I opened this issue in the ComplexHeatmap github, but I got no response so far, and was hoping someone here could lend a hand...
I am trying to make the simplest heatmap possible, but the behavior is not what I expect. I just want to produce a heatmap with no column clustering, and the samples in a specific group order (non-alphabetical), with groups separated by a gap.
The problem is, when I want to add such gap, the order is ignored, and defaults to an alphabetical order.
Check the following MWE with the iris
data.
1- Create my data matrix (small subset of iris
for just setosa
and virginica
Species), and a meta information data frame with just sample ID and Species (my grouping variable):
data(iris)
my_setosa=subset(iris, Species=="setosa")
my_virginica=subset(iris, Species=="virginica")
set.seed(123)
rows_used1 <- sort(sample(1:nrow(my_setosa), 5, replace = F))
rows_used2 <- sort(sample(1:nrow(my_virginica), 5, replace = F))
my_iris=rbind(my_setosa[rows_used1,], my_virginica[rows_used2,])
#
heat_mat=t(as.matrix(my_iris[,-ncol(my_iris)]))
meta_df=data.frame(ID=paste0("id",rownames(my_iris)), Species=my_iris[,ncol(my_iris)])
meta_df$Species=droplevels(meta_df$Species)
colnames(heat_mat)=meta_df$ID
These look like this:
> heat_mat
id3 id14 id15 id31 id42 id114 id125 id137 id143 id150
Sepal.Length 4.7 4.3 5.8 4.8 4.5 5.7 6.7 6.3 5.8 5.9
Sepal.Width 3.2 3.0 4.0 3.1 2.3 2.5 3.3 3.4 2.7 3.0
Petal.Length 1.3 1.1 1.2 1.6 1.3 5.0 5.7 5.6 5.1 5.1
Petal.Width 0.2 0.1 0.2 0.2 0.3 2.0 2.1 2.4 1.9 1.8
> meta_df
ID Species
1 id3 setosa
2 id14 setosa
3 id15 setosa
4 id31 setosa
5 id42 setosa
6 id114 virginica
7 id125 virginica
8 id137 virginica
9 id143 virginica
10 id150 virginica
2- Define heatmap and Species grouping colors, column annotation (Species groups), column order and column split (gap between Species groups):
palette=grDevices::colorRampPalette(c("green","black","red"))(11)
col_vec=c("red","blue")
col_vec=stats::setNames(col_vec, levels(meta_df$Species))
column_ha <- ComplexHeatmap::HeatmapAnnotation(
Species = meta_df$Species,
col = list(Species = col_vec),
show_legend = TRUE)
column_order=meta_df[order(meta_df$Species, decreasing=T),]$ID
column_split <- meta_df$Species
Note here (and this is the problem), that I want the virginica
group on the left, and the setosa
group on the right, so my column order is the following:
> column_order
[1] "id114" "id125" "id137" "id143" "id150" "id3" "id14" "id15" "id31"
[10] "id42"
3- Make the heatmap without column_split
:
complex_heat <- ComplexHeatmap::Heatmap(heat_mat, cluster_rows = FALSE, cluster_columns = FALSE,
row_dend_width = grid::unit(2, "inch"),
rect_gp = grid::gpar(col = "white", lwd = 2),
col = palette,
top_annotation = column_ha,
column_order = column_order,
#column_split = column_split,
column_gap = grid::unit(0.1, "inch"),
border = TRUE)
grDevices::png(filename="heatmap.png", height=400, width=600)
ComplexHeatmap::draw(complex_heat)
grDevices::dev.off()
This is all good, the heatmap produced below has my sample IDs ordered correctly with virginica
on the left (in blue as specified by col_vector
), and setosa
on the right (in red as specified by col_vector
):
4- Make the heatmap with column_split
; if I just uncomment the column_split
line that specifies to split the column by the Species variable, I woould expect the exact same heatmap, with just a gap between the two Species groups.
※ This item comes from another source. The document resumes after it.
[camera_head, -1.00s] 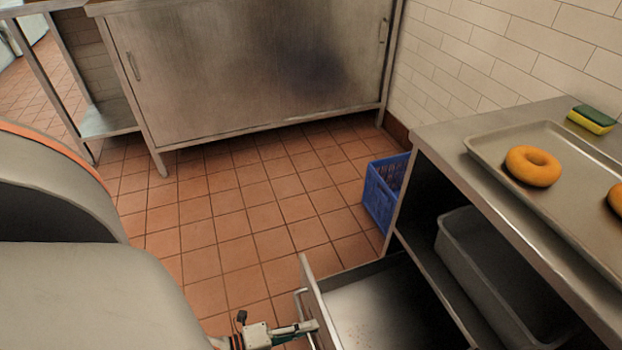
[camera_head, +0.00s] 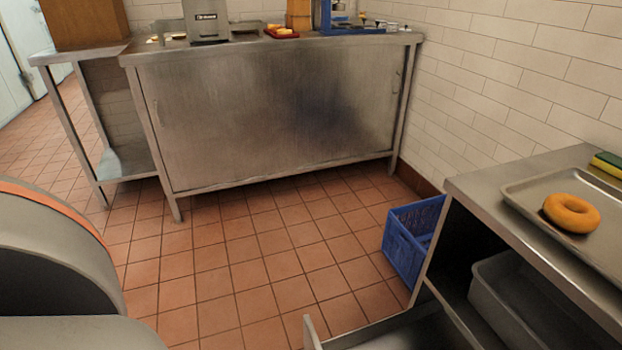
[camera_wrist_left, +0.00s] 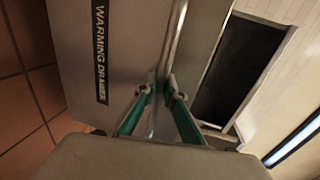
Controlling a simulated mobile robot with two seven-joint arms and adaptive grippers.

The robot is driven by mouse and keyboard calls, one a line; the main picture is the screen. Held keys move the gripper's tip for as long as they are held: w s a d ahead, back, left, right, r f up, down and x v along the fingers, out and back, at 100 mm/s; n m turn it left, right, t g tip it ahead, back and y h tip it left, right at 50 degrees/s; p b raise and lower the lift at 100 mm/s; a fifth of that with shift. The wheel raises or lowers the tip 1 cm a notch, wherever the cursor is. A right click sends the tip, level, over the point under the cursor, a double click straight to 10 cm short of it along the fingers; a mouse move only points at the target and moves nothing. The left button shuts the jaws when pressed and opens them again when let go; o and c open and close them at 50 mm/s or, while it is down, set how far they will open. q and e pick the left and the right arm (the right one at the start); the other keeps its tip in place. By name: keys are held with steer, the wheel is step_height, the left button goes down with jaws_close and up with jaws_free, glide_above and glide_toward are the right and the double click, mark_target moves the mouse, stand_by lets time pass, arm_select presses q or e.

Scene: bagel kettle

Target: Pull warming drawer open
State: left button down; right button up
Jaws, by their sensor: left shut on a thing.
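The warming drawer stands pulled out from the counter at the lower right of the head view, where a corner of its front panel (camera_head: 312,334) shows. In the left wrist view the drawer front (camera_wrist_left: 130,50) carries a black "WARMING DRAWER" label. My left gripper (camera_wrist_left: 160,90) is shut on the drawer's metal handle, its teal fingers on either side of the bar. The left gripper is out of the head view. My right gripper is in neither view.
A blue crate (camera_head: 408,243) sits on the tiled floor beside the counter (camera_head: 490,184). A tray (camera_head: 524,200) with a bagel (camera_head: 571,213) and a sponge (camera_head: 607,166) are on top. A steel cabinet (camera_head: 270,115) stands at the back. The middle floor is clear.

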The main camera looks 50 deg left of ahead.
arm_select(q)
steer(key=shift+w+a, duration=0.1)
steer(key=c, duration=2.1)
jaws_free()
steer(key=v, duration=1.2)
However, the column_order
is ignored, and setosa
samples appear on the left...
complex_heat <- ComplexHeatmap::Heatmap(heat_mat, cluster_rows = FALSE, cluster_columns = FALSE,
row_dend_width = grid::unit(2, "inch"),
rect_gp = grid::gpar(col = "white", lwd = 2),
col = palette,
top_annotation = column_ha,
column_order = column_order,
column_split = column_split,
column_gap = grid::unit(0.1, "inch"),
border = TRUE)
... you could argue that column_split
needs to be a character vector instead of a factor, or that it needs to be in the same order as the samples in column_order
(which should not be the case, it should map to the heat_mat
and meta_df
order).
Obviously enough, if you just do column_split=rev(column_split)
and try to produce the heatmap again, the sample grouping gets messed up:
I am at a loss... this should be extremely easy to accomplish, but I cannot work it out, and in my real world case it's not just a cosmetic option.
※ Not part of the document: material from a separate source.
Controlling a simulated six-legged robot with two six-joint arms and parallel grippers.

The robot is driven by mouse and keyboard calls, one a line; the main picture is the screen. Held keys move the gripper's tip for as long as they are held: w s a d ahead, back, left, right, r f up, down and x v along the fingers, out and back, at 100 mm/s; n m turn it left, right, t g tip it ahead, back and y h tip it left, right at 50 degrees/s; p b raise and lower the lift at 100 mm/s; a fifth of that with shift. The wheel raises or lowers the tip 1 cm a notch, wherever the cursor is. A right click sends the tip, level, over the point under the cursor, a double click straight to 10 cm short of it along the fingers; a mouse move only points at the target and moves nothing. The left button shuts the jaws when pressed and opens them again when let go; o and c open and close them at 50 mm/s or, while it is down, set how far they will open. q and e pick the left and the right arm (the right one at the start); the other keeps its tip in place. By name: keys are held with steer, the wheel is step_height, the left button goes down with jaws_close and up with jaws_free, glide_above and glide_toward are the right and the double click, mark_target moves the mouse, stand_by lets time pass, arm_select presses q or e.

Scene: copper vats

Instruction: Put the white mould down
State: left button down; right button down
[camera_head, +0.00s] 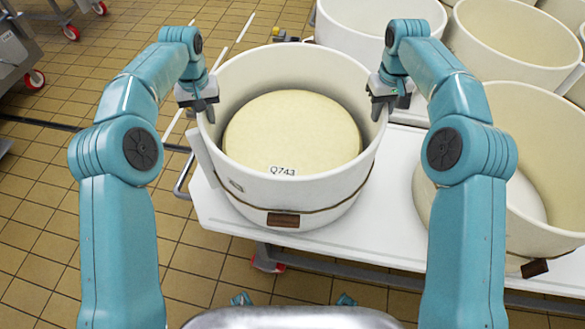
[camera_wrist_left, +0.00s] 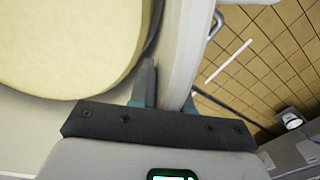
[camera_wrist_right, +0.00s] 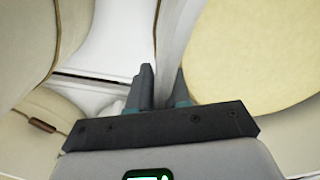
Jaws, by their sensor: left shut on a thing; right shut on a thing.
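The white mould (camera_head: 300,194) is a round, open tub with a brown band and a brown block low on its front. A pale yellow cheese (camera_head: 292,130) marked Q743 sits inside it. The mould is upright over the left end of a white table; I cannot tell whether its base touches the top. My left gripper (camera_head: 207,108) is shut on the left rim, with a finger on each side of the wall (camera_wrist_left: 188,60). My right gripper (camera_head: 378,107) is shut on the right rim, which also shows in the right wrist view (camera_wrist_right: 176,50).
The white table (camera_head: 232,222) stands on a wheeled frame, with bare top in front of the mould. Another open mould (camera_head: 440,205) stands close on the right, and several more stand behind. Tiled floor (camera_head: 45,200) lies to the left, with wheeled equipment at the far left.

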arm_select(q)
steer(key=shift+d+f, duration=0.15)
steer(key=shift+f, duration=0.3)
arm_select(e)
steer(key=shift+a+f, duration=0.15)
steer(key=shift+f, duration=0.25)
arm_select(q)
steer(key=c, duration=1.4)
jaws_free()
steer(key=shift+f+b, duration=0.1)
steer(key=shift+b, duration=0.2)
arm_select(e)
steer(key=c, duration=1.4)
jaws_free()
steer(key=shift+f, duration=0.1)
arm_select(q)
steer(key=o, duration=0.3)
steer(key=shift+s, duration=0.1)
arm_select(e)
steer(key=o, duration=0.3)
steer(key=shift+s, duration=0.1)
Anybody has a clue, or is this just a bug of the package and this cannot be accomplished? Thanks!
In case someone needs this, column_split
should be a factor with the same order as meta_df$Species
, but the levels specified in the order we want them plotted...
column_split=rev(column_split))
or levels(column_split)=rev(levels(column_split))
(what I was trying) do not work cause they mess up the sample group assignments as the order with respect to meta_df$Species
changes.
The solution is to define column_split
like this:
column_split=factor(as.character(meta_df$Species), levels=c('virginica','setosa'))
... instead of column_split <- meta_df$Species